Tra il ’46 e il ’48, vista la situazione politica e culturale dell’Italia, Meneghello decide di emigrare. Nella primavera del 1947 vince un concorso del British Council per un anno di studio presso l’Università di Reading, dove si trasferisce nel settembre 1947. È l’inizio di un vero e proprio “dispatrio” che dura fino al 2004, anno della morte della moglie Katia Bleier, quando lo scrittore va a vivere definitivamente a Thiene, dove si spegne il 26 giugno del 2007.
Lo stile di Meneghello procede nella memoria a macchia, in una concatenazione seduttiva di istantanee tutte collegate fra di loro attraverso le quali il protagonista parla in prima persona. Brillano nelle pagine le molte interferenze e i trapianti linguistici tra italiano alto, dialetto vicentino, inglese in un intreccio fortunato tra memoria assoluta e memoria linguistica.

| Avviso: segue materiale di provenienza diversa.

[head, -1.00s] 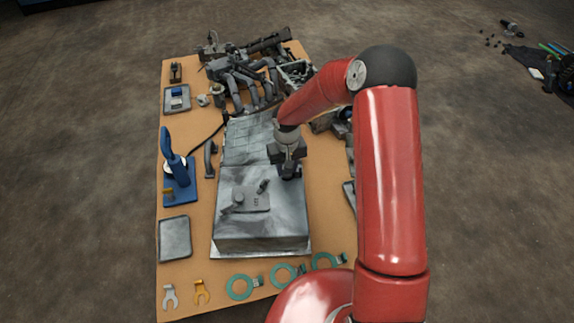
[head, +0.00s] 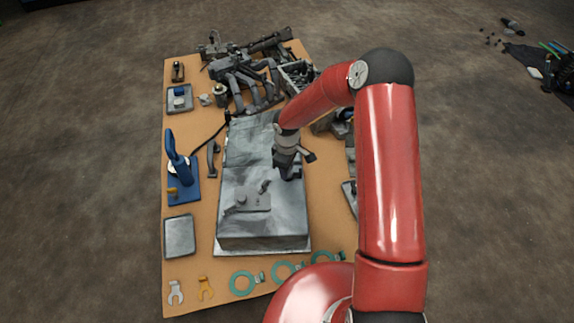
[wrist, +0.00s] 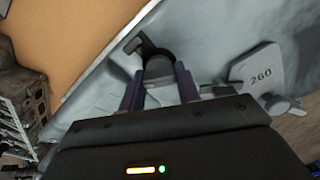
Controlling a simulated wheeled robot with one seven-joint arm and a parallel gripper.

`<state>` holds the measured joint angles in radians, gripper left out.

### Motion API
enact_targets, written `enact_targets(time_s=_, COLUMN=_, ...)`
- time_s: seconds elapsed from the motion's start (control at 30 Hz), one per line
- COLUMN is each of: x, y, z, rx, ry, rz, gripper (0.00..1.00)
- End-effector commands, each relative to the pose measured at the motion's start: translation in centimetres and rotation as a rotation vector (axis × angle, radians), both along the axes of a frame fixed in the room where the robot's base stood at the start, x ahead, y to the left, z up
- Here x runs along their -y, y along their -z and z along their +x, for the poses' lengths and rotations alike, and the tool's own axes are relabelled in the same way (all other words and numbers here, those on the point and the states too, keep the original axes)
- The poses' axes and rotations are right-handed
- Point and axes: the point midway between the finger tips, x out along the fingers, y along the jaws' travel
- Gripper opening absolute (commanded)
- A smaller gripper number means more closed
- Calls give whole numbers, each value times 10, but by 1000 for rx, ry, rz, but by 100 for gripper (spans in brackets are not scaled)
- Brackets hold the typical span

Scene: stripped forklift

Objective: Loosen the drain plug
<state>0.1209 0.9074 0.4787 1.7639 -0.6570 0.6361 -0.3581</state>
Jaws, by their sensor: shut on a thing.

Il successo immediato del romanzo “Libera nos a malo” è seguito l’anno dopo da “I piccoli maestri”, undici capitoli dedicati all’esperienza partigiana vissuta in prima persona con un gruppo di studenti guidati da Antonio Giuriolo, dal ’43 al ’45. La retorica della quale Meneghello si libera è doppia, come spiega lo scrittore Domenico Starnone: da una parte quella del fascismo, che lo scrittore di Malo, nato nel ‘22, ha assorbito negli anni degli studi; dall’altra quella eroica e resistenziale. Così il libro di Meneghello ha un tratto personalissimo e fortemente antiretorico, che lo colloca accanto ai romanzi “Una questione privata” e “Il partigiano Johny” del coetaneo Beppe Fenoglio, che escono postumi nel ’63 e nel ’68. Il periodo bellico torna tra le pagine di Meneghello in “Promemoria. Lo sterminio degli Ebrei d’Europa”, che esce nel ’94 con tre scritti apparsi negli anni Cinquanta sulla rivista “Comunità”: “una analisi in gran parte ispirata dalla tragica esperienza della moglie Katia, ebrea jugoslava di lingua ungherese, internata ad Auschwitz con tutta la famiglia”, come spiega la studiosa Francesca Caputo. Dell’opera di Luigi Meneghello, definita da Maria Corti “un vero e proprio sistema di vasi comunicanti”, parla nella puntata anche il linguista Giuseppe Antonelli, soffermandosi sulla “catena di lingue” che salda l’intera produzione, approdando anche alle pagine memorialistiche di “Bau-séte” dell’88 e soprattutto di “Pomo però”, pubblicato nel 1974, “un vero e proprio viaggio nella Storia e nelle storie che lascia segni sulla società, sulla lingua e sul modo stesso di concepire la letteratura anche attraverso l’oralità”. I brani tratti dall’opera di Meneghello sono affidati alla lettura dell’attore Alessio Vassallo.